Problem to work on — Quote, word for word, every line starting at the line that contains "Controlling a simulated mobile" and ending with the last line of the records; include both of these lines and no others.

● ● ● ● ● ● ●

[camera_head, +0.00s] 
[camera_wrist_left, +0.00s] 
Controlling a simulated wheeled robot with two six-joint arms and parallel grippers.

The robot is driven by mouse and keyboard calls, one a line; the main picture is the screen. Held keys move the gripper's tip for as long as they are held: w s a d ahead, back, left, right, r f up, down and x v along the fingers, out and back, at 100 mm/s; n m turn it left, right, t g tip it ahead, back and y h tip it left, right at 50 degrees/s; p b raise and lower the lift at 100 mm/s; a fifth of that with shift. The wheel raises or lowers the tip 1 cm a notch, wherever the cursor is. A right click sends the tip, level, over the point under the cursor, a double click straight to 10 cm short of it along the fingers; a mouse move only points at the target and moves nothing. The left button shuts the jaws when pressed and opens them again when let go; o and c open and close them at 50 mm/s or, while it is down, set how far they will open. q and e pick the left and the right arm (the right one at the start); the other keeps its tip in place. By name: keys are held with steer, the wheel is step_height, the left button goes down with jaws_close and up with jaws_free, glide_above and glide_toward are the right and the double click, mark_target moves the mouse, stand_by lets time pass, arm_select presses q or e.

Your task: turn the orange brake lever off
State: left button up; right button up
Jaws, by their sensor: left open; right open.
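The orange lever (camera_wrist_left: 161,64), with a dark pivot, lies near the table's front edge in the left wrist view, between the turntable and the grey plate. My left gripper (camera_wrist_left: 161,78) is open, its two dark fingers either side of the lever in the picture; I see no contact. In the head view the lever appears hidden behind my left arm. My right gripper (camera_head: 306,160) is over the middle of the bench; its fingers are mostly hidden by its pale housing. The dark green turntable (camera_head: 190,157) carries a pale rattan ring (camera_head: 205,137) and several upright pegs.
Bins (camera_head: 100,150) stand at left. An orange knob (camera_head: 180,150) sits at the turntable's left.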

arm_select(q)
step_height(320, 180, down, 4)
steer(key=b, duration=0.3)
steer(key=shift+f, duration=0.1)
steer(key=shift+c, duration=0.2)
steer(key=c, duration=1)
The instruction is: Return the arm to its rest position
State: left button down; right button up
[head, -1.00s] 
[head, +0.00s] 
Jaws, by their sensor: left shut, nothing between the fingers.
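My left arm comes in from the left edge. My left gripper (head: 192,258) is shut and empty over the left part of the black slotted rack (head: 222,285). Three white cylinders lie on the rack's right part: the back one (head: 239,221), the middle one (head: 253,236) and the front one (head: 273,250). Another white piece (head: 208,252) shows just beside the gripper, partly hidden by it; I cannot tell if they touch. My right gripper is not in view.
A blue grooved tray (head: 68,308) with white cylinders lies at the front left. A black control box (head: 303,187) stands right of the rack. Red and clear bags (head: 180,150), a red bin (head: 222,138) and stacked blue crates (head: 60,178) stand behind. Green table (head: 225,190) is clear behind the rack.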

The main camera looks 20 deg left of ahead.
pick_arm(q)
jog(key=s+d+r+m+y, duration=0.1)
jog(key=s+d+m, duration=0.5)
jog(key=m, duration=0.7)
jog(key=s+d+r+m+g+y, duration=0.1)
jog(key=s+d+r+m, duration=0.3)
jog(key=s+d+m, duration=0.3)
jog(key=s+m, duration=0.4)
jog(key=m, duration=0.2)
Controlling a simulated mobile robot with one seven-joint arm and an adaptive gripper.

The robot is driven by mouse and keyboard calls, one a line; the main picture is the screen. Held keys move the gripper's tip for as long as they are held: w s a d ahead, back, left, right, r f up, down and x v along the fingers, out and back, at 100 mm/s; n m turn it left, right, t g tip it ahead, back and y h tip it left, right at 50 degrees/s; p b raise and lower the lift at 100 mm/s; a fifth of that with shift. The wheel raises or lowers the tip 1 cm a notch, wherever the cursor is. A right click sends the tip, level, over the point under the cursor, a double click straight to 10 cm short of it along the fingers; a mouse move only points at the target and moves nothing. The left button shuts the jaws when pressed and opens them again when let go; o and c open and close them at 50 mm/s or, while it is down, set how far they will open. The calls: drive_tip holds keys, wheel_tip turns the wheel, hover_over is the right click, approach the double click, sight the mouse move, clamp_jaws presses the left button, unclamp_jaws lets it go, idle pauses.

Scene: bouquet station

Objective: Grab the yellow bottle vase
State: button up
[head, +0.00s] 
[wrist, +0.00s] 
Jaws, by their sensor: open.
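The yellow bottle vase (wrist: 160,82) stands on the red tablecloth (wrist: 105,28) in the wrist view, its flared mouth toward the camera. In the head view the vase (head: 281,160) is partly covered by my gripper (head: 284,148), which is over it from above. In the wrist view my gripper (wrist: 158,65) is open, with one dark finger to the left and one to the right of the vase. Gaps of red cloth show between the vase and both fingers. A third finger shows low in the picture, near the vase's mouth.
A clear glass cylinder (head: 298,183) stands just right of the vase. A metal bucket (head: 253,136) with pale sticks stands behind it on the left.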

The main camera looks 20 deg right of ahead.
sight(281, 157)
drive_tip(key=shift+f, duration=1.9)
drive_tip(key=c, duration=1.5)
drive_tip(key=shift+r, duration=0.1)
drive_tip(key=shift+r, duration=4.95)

● ● ● ● ● ● ●

Solution for this exercise —
Controlling a simulated mobile robot with one seven-joint arm and an adaptive gripper.

The robot is driven by mouse and keyboard calls, one a line; the main picture is the screen. Held keys move the gripper's tip for as long as they are held: w s a d ahead, back, left, right, r f up, down and x v along the fingers, out and back, at 100 mm/s; n m turn it left, right, t g tip it ahead, back and y h tip it left, right at 50 degrees/s; p b raise and lower the lift at 100 mm/s; a fifth of that with shift. The wheel raises or lowers the tip 1 cm a notch, wherever the cursor is. A right click sends the tip, level, over the point under the cursor, a double click straight to 10 cm short of it along the fingers; a mouse move only points at the target and moves nothing. The left button shuts the jaws when pressed and opens them again when let go; o and c open and close them at 50 mm/s or, while it is down, set how far they will open. The calls: drive_tip holds keys, wheel_tip turns the wheel, hover_over is the right click, approach the double click, sight the mouse move, clamp_jaws presses the left button, unclamp_jaws lets it go, idle pauses.

Scene: bouquet station

Objective: Grab the yellow bottle vase
State: button up
[head, +0.00s] 
[wrist, +0.00s] 
Jaws, by their sensor: open.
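The yellow bottle vase (wrist: 160,82) stands on the red tablecloth (wrist: 105,28) in the wrist view, its flared mouth toward the camera. In the head view the vase (head: 281,160) is partly covered by my gripper (head: 284,148), which is over it from above. In the wrist view my gripper (wrist: 158,65) is open, with one dark finger to the left and one to the right of the vase. Gaps of red cloth show between the vase and both fingers. A third finger shows low in the picture, near the vase's mouth.
A clear glass cylinder (head: 298,183) stands just right of the vase. A metal bucket (head: 253,136) with pale sticks stands behind it on the left.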

The main camera looks 20 deg right of ahead.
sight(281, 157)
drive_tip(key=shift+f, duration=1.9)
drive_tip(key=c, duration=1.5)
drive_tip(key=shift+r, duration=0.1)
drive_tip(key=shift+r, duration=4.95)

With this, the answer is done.